Traitement des résultats et traçabilité
Les résultats sont sauvegardés à l’échelle de la commune et par type de risque, nature, usage. Ceci permet ensuite de réaliser plusieurs post-traitements selon les choix de l’utilisateur : agrégation à l’échelle globale de l’événement, à l’échelle du département, affichage par type de risque, nature, usage à ces échelles, calcul de la distribution complète des coûts. Ces traitements peuvent être effectués immédiatement après le calcul des dommages, ou ultérieurement. Cette séparation du post-traitement des résultats du reste du code et la sauvegarde des résultats à une échelle fine répondent à une exigence de traçabilité des résultats.
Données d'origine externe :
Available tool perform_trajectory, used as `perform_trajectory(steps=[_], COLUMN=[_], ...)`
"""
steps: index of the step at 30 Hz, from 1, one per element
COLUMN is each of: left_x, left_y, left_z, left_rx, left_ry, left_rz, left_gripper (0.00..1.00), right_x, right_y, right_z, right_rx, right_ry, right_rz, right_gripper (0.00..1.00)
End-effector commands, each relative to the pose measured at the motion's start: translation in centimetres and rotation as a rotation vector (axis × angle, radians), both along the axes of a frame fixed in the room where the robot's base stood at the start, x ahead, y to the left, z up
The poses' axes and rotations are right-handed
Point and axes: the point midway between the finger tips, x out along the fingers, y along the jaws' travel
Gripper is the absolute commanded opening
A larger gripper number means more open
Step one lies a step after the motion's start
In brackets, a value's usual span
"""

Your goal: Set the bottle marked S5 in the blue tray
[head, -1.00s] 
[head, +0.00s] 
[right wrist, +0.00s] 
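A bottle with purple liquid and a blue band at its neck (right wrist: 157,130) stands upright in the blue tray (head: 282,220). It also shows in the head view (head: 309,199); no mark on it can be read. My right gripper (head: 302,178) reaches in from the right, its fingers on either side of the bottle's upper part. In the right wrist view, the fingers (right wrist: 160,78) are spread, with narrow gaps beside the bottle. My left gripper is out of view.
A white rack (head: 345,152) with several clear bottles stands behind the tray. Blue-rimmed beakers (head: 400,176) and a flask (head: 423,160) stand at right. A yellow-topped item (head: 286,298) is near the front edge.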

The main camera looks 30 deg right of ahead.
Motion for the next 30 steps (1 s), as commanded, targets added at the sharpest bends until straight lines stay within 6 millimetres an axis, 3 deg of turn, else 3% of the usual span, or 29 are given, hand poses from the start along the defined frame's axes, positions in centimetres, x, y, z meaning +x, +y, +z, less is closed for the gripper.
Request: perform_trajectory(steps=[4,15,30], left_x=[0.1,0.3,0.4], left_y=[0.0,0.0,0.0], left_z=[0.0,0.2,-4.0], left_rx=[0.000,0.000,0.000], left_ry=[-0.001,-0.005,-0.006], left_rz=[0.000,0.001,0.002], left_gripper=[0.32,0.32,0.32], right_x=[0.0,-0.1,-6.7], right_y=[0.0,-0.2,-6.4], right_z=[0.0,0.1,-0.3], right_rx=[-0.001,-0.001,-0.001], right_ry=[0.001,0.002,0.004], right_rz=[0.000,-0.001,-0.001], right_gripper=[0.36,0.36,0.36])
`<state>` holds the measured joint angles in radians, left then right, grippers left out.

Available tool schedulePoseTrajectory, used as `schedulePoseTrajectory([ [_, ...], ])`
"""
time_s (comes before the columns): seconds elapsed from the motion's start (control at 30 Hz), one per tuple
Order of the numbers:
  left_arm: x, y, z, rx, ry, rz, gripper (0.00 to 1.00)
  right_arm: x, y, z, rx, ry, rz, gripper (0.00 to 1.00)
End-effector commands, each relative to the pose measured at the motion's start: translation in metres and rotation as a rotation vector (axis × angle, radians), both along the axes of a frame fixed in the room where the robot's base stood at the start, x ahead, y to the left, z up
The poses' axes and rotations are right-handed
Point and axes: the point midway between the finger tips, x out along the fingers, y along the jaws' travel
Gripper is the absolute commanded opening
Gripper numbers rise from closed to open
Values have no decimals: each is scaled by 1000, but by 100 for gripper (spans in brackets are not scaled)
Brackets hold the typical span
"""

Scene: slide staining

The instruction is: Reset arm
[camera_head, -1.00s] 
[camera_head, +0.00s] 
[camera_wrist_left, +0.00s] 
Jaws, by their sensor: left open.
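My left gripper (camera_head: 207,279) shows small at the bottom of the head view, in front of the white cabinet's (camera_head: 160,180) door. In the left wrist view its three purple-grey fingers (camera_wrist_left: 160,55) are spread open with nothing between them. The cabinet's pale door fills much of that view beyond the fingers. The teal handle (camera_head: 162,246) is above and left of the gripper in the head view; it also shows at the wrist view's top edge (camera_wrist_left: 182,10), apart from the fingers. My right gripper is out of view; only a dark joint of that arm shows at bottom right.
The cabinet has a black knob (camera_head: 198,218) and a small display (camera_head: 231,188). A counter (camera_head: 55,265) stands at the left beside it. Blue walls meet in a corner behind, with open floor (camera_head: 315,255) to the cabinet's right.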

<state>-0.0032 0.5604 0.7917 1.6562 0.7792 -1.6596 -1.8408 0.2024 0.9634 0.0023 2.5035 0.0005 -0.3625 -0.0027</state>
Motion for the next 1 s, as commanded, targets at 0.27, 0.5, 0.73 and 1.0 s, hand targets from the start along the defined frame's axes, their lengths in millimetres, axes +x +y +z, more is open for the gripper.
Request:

Pour une meilleure traçabilité, un système de fichiers de paramètres permet de conserver une description des paramètres utilisés pour réaliser une simulation. Pour des études très particulières et notamment dans le cas de cédantes assurant d’importants risques industriels, il reste possible de sauvegarder les résultats à l’échelle de la police.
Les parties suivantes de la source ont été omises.